Look through the lines below and extract each one that contains "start".

**Supplied information**

· · · · · · ·

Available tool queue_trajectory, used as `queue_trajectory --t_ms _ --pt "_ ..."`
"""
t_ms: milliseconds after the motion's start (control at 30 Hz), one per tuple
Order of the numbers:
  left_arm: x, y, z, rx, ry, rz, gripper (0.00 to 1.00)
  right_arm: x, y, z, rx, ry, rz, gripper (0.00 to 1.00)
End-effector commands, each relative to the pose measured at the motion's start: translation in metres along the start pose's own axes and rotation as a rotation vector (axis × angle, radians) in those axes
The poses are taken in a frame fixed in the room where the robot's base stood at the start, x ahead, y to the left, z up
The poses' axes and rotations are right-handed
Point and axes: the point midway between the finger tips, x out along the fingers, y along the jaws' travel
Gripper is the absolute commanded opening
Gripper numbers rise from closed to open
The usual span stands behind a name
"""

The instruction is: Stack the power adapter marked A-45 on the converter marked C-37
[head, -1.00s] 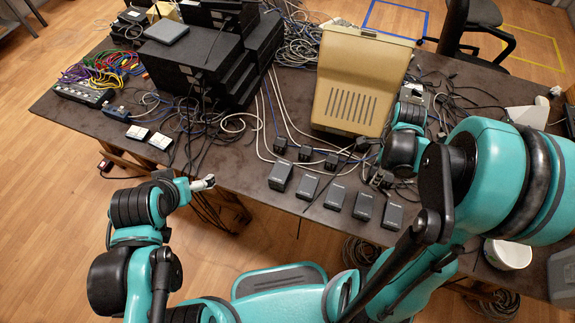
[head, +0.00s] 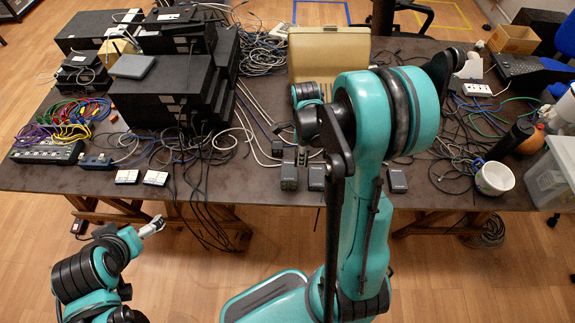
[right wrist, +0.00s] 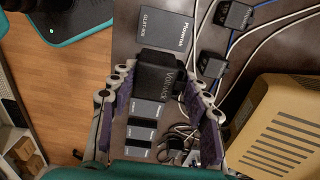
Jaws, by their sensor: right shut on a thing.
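My right gripper (right wrist: 158,78) is shut on a black power adapter (right wrist: 160,70) with pale lettering, whose marking I cannot read. In the right wrist view, the flat dark converters lie in a row below it; one converter (right wrist: 165,36) lies just beyond the held adapter, and another converter (right wrist: 145,109) shows behind it between the fingers. Which is C-37 is not legible. In the head view, converters (head: 289,178) stand along the table's front edge, partly hidden by my right arm. My left gripper (head: 152,227) is empty, in front of the table; its jaw opening is unclear.
Small black adapters (right wrist: 212,65) with cables lie next to the beige case (right wrist: 275,130). A stack of black boxes (head: 165,90) stands left of centre. A white bowl (head: 494,178) is at the right. Loose cables cover much of the table (head: 50,178).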

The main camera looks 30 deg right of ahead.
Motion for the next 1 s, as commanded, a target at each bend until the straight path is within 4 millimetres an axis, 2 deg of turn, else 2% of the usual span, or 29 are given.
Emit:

· · · · · · ·

**Written solution**
t_ms: milliseconds after the motion's start (control at 30 Hz), one per tuple
End-effector commands, each relative to the pose measured at the motion's start: translation in metres along the start pose's own axes and rotation as a rotation vector (axis × angle, radians) in those axes
The poses are taken in a frame fixed in the room where the robot's base stood at the start, x ahead, y to the left, z up

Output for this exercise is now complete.